Write out, word for word, only the lines from the one containing "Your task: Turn" through the final line of the data.

**** COLLECTED DATA

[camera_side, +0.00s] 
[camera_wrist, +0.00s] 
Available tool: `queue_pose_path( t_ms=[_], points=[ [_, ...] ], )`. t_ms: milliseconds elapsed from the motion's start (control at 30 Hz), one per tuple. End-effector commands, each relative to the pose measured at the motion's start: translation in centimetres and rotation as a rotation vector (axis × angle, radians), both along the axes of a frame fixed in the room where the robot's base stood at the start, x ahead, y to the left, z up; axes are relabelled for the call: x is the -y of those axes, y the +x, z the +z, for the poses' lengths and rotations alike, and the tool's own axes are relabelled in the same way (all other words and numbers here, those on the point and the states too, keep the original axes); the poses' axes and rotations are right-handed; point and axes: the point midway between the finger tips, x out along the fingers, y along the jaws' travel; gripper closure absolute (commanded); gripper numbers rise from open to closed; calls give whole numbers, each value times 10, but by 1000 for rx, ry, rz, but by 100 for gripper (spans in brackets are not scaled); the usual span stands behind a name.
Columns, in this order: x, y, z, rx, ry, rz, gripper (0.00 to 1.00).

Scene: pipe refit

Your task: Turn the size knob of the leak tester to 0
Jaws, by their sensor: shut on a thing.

********

> SOLUTION FOR THIS PROBLEM
Your task: Turn the size knob of the leak tester to 0
Jaws, by their sensor: shut on a thing.

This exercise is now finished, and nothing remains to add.